TASK TO CARRY OUT: In the following material, identify every line holding the string "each" and return it.

Robot trajectory data:

* start *

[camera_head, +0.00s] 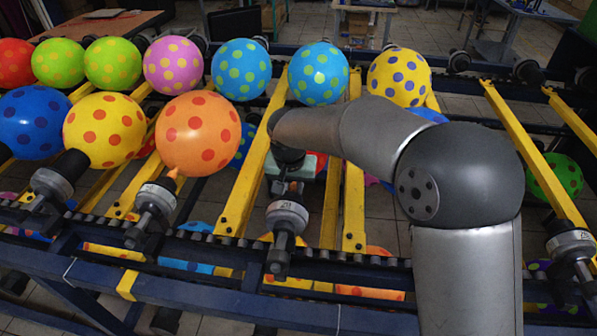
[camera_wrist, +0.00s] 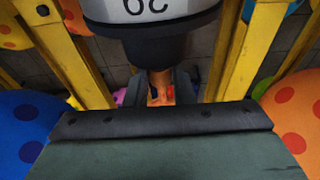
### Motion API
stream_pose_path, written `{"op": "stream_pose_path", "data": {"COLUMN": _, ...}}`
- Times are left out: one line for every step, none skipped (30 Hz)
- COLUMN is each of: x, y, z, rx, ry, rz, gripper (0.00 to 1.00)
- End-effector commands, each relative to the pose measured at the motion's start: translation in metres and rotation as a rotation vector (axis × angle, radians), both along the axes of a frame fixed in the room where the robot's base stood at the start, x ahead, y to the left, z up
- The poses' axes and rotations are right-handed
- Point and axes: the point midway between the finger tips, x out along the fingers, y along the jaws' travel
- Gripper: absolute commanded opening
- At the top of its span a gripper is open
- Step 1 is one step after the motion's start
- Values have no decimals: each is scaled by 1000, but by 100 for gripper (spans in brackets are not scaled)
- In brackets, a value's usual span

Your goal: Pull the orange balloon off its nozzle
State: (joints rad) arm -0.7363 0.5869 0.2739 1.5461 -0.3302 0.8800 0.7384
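The orange balloon (camera_head: 197,133) with red dots sits inflated on its nozzle (camera_head: 155,200), left of centre in the head view. My gripper (camera_head: 288,188) is to the right of it, apart from it, at another nozzle (camera_head: 287,215). No inflated balloon shows on that nozzle. In the wrist view my gripper's dark fingers (camera_wrist: 163,88) stand on both sides of a narrow orange-brown piece (camera_wrist: 160,82) below the nozzle's black collar (camera_wrist: 155,45). Whether they touch it is unclear. An orange balloon with red dots (camera_wrist: 300,115) shows at the right.
A yellow balloon (camera_head: 104,130) and a dark blue one (camera_head: 30,122) are left of the orange balloon. A back row includes a blue balloon (camera_head: 318,73) and a yellow one (camera_head: 399,77). Yellow bars (camera_head: 245,190) run beside my gripper. More balloons are below the rack.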

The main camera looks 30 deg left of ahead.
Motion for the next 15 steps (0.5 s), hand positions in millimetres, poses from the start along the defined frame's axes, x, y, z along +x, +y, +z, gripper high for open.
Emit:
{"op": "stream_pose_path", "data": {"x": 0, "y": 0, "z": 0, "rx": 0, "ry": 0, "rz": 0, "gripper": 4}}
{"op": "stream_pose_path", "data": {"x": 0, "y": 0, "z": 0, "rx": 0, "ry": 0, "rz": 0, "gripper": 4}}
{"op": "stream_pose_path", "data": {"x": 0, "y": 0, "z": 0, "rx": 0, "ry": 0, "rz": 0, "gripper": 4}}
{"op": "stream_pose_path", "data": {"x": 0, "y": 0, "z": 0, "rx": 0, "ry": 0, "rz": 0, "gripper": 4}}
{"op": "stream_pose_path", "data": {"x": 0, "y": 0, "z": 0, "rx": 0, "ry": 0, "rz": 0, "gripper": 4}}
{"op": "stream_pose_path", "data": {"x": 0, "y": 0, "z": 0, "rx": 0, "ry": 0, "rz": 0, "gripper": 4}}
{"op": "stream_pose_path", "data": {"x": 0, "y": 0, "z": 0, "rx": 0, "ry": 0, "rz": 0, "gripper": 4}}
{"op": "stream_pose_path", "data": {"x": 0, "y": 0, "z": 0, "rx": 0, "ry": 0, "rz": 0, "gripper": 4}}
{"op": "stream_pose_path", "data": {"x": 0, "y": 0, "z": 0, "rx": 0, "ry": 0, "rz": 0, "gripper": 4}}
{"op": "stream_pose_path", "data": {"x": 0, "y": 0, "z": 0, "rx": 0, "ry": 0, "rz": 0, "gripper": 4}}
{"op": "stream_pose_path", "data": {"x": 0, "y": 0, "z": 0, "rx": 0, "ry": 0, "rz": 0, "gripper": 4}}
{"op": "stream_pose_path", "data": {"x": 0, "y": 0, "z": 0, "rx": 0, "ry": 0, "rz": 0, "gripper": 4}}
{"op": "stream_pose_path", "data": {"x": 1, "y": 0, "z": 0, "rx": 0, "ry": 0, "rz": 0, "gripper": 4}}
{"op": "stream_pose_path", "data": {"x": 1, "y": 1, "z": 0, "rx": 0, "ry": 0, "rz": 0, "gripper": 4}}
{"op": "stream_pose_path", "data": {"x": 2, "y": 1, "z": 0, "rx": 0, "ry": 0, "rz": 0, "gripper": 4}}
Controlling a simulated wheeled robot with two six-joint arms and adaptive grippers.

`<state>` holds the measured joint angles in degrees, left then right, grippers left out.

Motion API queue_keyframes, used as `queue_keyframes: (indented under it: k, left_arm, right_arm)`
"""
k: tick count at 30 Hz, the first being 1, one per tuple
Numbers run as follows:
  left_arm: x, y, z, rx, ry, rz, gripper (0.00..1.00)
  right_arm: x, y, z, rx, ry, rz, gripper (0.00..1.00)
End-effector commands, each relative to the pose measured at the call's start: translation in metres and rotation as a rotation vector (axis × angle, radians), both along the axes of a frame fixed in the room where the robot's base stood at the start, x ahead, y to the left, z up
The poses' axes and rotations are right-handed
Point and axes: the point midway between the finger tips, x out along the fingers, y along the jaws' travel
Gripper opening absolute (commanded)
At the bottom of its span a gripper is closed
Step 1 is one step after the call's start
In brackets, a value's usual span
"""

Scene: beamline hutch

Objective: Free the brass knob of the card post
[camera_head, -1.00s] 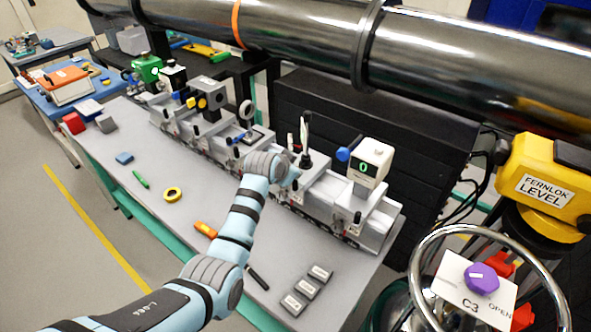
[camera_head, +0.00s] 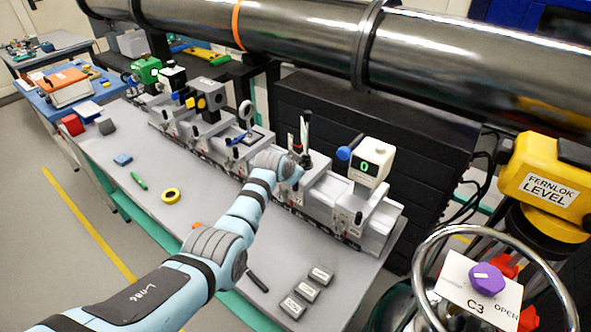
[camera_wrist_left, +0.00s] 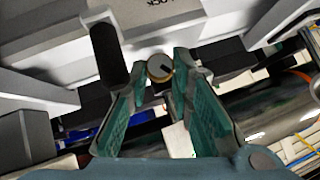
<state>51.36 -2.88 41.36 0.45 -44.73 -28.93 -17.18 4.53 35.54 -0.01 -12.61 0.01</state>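The card post (camera_head: 305,135) stands upright on a grey carriage of the bench rail, with a dark upper part. Its brass knob (camera_wrist_left: 160,67) shows in the left wrist view as a small round pale face with a brass rim and a dark mark. My left gripper (camera_wrist_left: 155,85) is open, its two teal fingers pointing at the knob, which sits between the tips with a gap on the left side. Contact on the right side cannot be told. In the head view my left gripper (camera_head: 292,170) is at the post's lower part, partly hiding it. My right gripper is not in view.
A black lever (camera_wrist_left: 108,52) stands close to the left finger. Right of the post is a white box with a green "0" display (camera_head: 371,163) and blue knob. A handwheel (camera_head: 422,262) is at the right. The grey tabletop (camera_head: 150,225) holds yellow tape (camera_head: 171,196) and small blocks.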

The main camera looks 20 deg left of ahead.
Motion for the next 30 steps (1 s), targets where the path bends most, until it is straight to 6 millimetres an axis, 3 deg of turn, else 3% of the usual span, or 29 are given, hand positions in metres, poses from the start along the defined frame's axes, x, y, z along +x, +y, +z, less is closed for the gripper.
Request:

* end *

SOLUTION FOR THIS TASK:
- COLUMN is each of: x, y, z, rx, ry, rz, gripper (0.00 to 1.00)
- End-effector commands, each relative to the pose measured at the motion's start: translation in metres and rotation as a rotation vector (axis × angle, radians), both along the axes of a frame fixed in the room where the robot's base stood at the start, x ahead, y to the left, z up
- Values have no decimals: each is scaled by 1000, but by 100 for gripper (spans in brackets are not scaled)
End-effector commands, each relative to the pose measured at the call's start: translation in metres and rotation as a rotation vector (axis × angle, radians), both along the axes of a frame fixed in the room where the robot's base stood at the start, x ahead, y to the left, z up

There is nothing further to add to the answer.